Listing >>
● ● ● ● ● ● ●
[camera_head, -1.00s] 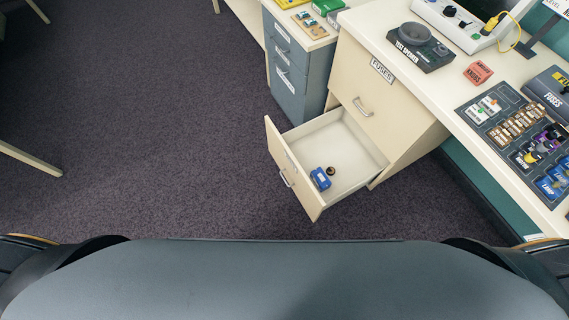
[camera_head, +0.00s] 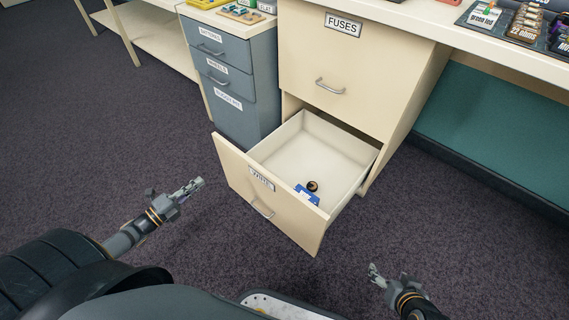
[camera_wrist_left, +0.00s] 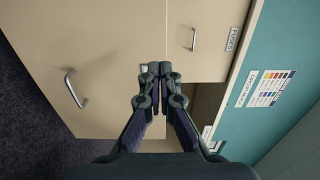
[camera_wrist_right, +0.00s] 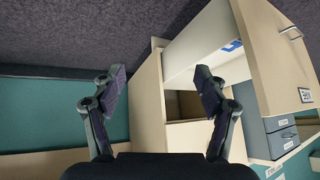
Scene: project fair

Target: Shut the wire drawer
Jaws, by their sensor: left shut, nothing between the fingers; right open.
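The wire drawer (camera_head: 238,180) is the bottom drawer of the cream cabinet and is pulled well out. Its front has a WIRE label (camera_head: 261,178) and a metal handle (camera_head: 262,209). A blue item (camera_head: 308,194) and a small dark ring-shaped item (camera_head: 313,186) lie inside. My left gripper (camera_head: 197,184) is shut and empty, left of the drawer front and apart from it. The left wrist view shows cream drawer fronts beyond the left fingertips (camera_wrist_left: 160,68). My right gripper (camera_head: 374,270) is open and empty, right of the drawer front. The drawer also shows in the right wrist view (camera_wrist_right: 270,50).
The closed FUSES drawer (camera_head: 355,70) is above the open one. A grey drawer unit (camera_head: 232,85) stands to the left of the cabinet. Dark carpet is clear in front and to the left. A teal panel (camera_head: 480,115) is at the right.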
● ● ● ● ● ● ●
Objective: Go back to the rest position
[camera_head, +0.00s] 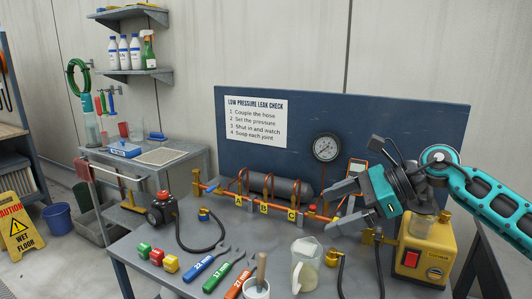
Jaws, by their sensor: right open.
● ● ● ● ● ● ●
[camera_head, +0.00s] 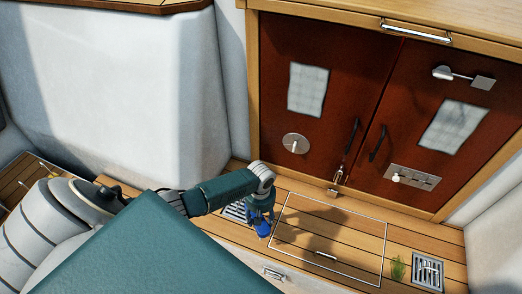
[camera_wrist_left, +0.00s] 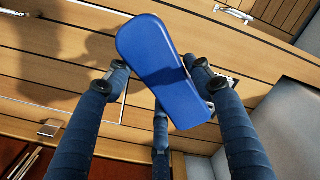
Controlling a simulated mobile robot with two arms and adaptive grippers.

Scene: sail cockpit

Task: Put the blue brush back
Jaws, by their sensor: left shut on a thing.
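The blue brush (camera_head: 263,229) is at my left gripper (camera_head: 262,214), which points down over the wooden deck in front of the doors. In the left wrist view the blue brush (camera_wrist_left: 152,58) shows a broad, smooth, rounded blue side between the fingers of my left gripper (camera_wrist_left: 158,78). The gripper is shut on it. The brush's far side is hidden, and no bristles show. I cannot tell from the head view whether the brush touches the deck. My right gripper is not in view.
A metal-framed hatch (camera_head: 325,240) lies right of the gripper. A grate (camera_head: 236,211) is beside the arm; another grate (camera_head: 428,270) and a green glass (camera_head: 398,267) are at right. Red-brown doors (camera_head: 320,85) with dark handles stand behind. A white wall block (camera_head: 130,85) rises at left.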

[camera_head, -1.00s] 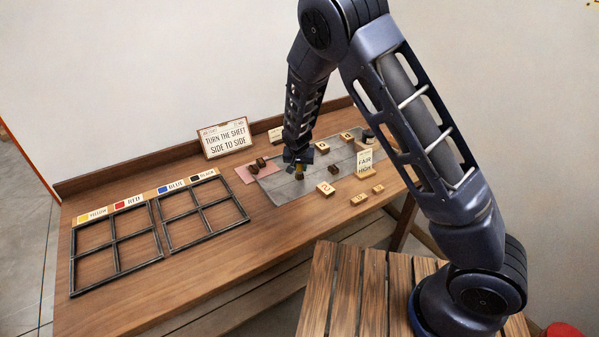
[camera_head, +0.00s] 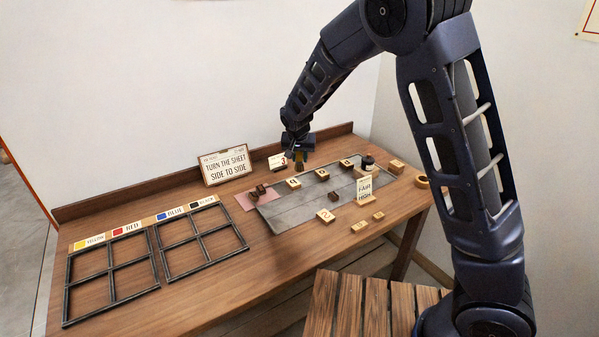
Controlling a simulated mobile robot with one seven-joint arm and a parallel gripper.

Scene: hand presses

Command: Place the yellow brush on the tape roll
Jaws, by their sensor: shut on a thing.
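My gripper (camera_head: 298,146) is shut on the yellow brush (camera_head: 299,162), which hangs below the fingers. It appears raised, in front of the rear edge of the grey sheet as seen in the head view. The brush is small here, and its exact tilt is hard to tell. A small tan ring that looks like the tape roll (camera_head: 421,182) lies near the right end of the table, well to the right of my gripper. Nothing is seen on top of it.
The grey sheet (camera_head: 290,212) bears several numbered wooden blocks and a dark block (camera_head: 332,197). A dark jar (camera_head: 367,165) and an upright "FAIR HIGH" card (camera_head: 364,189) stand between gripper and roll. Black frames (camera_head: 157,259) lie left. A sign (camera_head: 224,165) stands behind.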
● ● ● ● ● ● ●
Problem >>
Count the lines of these entries that hold the string "simulated", and give only that number.

Answer to this task >>
2